Select every line below containing the word "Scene".

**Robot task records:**

╔══

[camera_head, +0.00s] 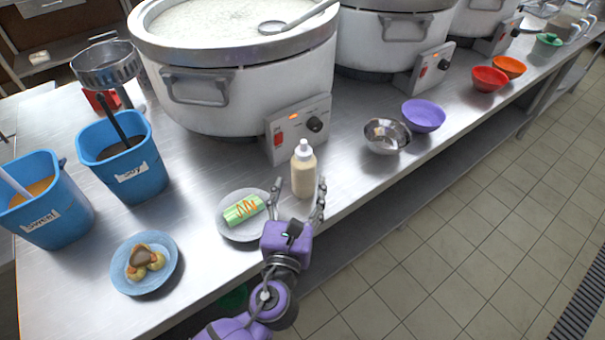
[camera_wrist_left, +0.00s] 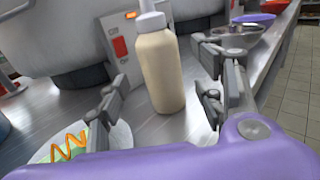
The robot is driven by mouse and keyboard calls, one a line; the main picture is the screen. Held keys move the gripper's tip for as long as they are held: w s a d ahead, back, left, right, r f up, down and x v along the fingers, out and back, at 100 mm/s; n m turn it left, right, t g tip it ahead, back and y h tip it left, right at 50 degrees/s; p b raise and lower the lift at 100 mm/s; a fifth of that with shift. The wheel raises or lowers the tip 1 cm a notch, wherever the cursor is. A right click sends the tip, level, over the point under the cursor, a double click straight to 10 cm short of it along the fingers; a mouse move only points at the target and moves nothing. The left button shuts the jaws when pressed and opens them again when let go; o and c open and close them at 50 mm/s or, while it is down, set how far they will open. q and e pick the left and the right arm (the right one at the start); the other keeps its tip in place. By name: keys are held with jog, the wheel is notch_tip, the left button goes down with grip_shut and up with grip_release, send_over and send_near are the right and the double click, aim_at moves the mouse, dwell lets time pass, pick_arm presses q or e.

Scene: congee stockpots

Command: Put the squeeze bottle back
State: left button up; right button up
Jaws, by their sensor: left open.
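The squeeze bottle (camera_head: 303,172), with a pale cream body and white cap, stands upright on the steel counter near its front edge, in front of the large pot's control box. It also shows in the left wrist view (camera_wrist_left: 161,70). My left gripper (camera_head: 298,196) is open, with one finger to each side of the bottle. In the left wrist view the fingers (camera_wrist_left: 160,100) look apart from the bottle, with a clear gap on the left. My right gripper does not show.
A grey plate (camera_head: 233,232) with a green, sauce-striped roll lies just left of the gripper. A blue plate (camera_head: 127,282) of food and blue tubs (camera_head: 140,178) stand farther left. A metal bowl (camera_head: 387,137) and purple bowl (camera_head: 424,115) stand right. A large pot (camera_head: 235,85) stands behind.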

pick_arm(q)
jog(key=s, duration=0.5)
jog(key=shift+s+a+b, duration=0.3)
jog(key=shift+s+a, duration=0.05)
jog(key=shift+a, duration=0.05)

╚══
╔══

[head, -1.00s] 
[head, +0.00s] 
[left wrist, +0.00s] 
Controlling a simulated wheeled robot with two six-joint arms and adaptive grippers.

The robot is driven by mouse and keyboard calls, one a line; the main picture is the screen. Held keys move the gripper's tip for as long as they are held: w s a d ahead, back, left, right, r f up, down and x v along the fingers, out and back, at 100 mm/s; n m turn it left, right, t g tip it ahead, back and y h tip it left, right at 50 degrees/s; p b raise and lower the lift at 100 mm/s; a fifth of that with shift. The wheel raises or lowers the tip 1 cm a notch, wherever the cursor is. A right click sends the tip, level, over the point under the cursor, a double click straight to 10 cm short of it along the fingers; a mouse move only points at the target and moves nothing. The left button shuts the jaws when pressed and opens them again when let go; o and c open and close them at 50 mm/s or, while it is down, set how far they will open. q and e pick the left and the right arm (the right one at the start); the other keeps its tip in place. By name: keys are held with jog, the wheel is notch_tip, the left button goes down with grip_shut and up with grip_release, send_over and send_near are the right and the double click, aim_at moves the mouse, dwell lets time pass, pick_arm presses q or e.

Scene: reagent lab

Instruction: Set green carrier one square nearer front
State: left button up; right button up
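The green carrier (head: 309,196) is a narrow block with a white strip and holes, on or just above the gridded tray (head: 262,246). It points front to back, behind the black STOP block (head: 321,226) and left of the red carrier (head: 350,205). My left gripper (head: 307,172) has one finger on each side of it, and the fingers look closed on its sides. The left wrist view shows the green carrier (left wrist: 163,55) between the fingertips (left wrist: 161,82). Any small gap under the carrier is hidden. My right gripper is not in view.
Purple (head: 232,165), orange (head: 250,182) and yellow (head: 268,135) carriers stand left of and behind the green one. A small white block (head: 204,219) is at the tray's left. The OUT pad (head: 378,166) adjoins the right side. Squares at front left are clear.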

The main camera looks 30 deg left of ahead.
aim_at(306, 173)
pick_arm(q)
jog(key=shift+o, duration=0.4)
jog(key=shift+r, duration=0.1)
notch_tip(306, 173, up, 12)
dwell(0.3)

╚══

**Correct result:**
Scene: congee stockpots
Scene: reagent lab

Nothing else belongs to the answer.